We disengage when the rules of engagement aren’t established. We disengage when subconsciously we know that harm happens amidst our role confusion.
We seek discretion when the structures in place are no more accountable or unaccountable than we are, and we don’t want to be judged on our affiliations.
What survivors have always known is that when we come forward our stories no longer belong to only us. They become a weapon at the disposal of the general public, and we become complicit in what they are used to say and justify.
What white survivors have failed to internalize is how our sexual violence histories are used as a primary tool within a stratum of racialized violence, transmitted through ideology.
What white advocates have failed to articulate is that our survivorship represents that ongoing story of global harm and marginalization.

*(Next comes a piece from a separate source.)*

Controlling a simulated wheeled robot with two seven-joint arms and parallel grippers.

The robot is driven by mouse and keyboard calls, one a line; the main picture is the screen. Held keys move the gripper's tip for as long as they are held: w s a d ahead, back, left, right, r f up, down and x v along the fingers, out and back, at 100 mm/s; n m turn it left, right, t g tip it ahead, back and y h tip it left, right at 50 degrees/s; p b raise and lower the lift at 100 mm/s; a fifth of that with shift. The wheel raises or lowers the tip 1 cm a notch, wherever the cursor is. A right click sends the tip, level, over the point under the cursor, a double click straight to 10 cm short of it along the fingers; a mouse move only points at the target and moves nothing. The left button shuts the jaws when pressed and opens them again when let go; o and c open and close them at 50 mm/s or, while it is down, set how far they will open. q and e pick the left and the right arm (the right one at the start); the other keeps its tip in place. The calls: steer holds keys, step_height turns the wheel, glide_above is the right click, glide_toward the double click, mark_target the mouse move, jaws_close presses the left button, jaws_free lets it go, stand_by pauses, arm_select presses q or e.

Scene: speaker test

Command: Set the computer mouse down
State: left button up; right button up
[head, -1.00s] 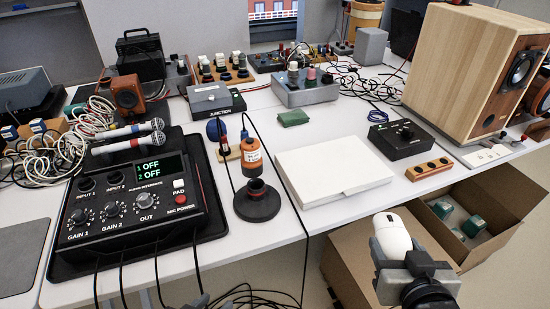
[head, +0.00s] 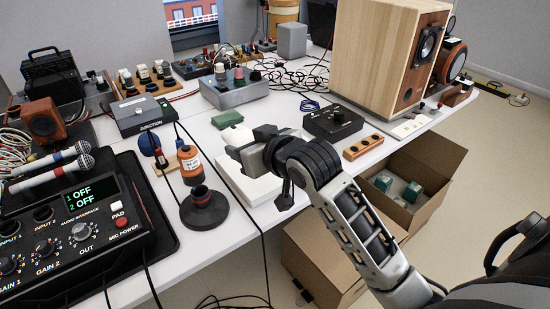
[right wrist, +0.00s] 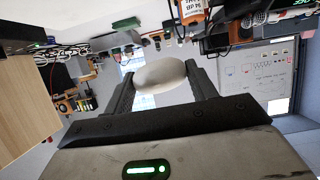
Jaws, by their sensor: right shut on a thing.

Which is why we have to pay attention to any and every example of our accountability, and allow that to increase our own motivation to be a source of accountability.
Structurally.
Relationally.
Individually.
Through our personal healing work.
We have to refuse to use our skillsets and narratives unconsciously, and we have to disaffiliate from entities that ask us to operate unconsciously.
We have to reckon with how we are privileged, and say in public,
“This isn’t my vision for safety. What we’ve accomplished isn’t enough, not even close. I want more. I want the world. And so should you.”
I left because my accountability demanded that I needed to.
I left because the patterns I observe are bigger than any one manifestation.
I left because I am learning how to use my skillset in a way that doesn’t generate harm.
I left because survivors are watching me, and advocates are learning from me, and the public is just beginning to pay attention.
In this season, accountability is my explicit driving value, and I am uncompromising in my pursuit of a more imaginative, just, and consensual lens of advocacy.
In this season, accountability is something advocacy needs to take seriously.
When we do, the process itself, and not just outcomes, will look and feel different.
We will be different, and because we are, change in the work will be possible too.